Although companies today are more meticulous about operator training and credentials for new employees, employers must also consider the benefits of refresher training. Operators who have previously been trained and only require an updated focus on certain aspects of the plant, or perhaps at a more advanced level to enhance their knowledge of, for example, certain maintenance tasks, should be afforded the opportunity to build on this. Training of this nature should focus on specific needs where an operator has been found to be less competent in certain aspects of plant operation, rather than the adoption of a blanket approach.

This will result in a more efficient, skilled operator as opposed to just another administrative exercise.
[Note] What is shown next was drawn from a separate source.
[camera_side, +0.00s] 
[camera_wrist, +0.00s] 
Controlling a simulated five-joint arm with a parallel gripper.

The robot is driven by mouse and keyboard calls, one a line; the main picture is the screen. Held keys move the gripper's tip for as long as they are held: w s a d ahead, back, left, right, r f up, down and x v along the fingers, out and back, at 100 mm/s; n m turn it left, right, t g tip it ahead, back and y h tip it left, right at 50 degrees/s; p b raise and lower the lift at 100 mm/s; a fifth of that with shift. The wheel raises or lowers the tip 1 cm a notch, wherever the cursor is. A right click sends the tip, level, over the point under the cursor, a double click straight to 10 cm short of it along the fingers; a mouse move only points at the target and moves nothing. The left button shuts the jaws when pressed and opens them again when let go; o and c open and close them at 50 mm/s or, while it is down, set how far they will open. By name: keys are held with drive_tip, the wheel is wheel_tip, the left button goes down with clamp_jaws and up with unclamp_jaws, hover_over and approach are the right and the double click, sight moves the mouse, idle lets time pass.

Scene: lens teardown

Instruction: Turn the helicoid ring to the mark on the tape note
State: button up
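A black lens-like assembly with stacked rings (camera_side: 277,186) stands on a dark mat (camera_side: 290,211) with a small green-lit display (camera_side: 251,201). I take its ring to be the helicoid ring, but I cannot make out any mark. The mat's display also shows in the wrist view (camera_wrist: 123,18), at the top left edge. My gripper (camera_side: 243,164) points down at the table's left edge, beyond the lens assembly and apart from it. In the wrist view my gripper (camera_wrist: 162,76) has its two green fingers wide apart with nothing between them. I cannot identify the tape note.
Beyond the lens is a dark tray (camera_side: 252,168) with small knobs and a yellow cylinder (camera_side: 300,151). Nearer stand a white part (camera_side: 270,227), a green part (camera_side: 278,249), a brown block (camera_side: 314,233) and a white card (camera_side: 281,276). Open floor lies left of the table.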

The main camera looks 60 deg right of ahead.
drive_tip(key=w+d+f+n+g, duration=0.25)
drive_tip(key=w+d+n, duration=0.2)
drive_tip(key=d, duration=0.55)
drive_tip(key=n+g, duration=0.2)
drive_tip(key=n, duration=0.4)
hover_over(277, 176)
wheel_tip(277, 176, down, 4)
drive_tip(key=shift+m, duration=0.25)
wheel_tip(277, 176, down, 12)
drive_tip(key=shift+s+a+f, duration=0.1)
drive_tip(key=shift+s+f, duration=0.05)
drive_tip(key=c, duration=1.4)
Not only will the operator in question have improved and enhanced their knowledge of a particular aspect, the employer will have a site operator who is able to perform and operate tasks competently without supervision.

However, the work here does not end once an operator is trained initially. It is strongly recommended that all plant operators’ performance be reassessed and re-certified at least once every three years, and this responsibility lies solely with the employer. The purpose of this is to identify any training gaps or requirements that would aid the operators’ performance and, ultimately, benefit the company overall. It is imperative, therefore, that employers certify and document appropriately trained operators and retain a record of their performance. A re-evaluation of a previously trained operator is also necessary where an operator has, perhaps, been shown to underperform in certain tasks or had involvement in an accident or near-miss situation. What is also imperative is that training is delivered for those operators who have been assigned to a different type of plant or the plant has been developed or changed in some respect.  Regardless of the area and level of training, relevant copies of certificates should also be issued by the company delivering the training and these should reflect the nature of what was covered.  

If training is not delivered, is not adequate or is not properly documented, regulatory bodies can levy fines on a company that is not compliant with the requirements.

Additionally, a company may hire a new plant operator who was recently trained by his or her previous employer. However, this does not remove the onus from the current employer; the company is still under a legal obligation to evaluate this new operator to ensure that the appropriate training specific to their plant is suitable and adequate.

Operator training – a valuable investment

Everyone working with plant and equipment in quarries and mines and other similar working environments must be competent in the work they do. They must be properly trained and have the experience and knowledge to work safely. In addition, training will often be required for people taking on new responsibilities or using new features of the plant in question. The benefits of having trained operators are, therefore, manifestly obvious; the primary benefits are two-fold.  Aside from the legal requirements and for a fraction of annual expenditure, training is a cost-effective strategy which can result in a high return on investment through reduced maintenance costs, increased productivity and high-quality products.

Training is a critical factor in providing site operatives with an understanding of how they can support and maximize the achievement of maximum throughput of material. Properly trained employees better understand the operation of the plant, resulting in more efficient operations. Training is, therefore, time and money well spent. Rather than an expense, it is an investment that can result in fewer injuries and lower insurance premiums. An effective plant operator training programme can maximize uptime and increase productivity, benefiting the employee, the company and, ultimately, the customer.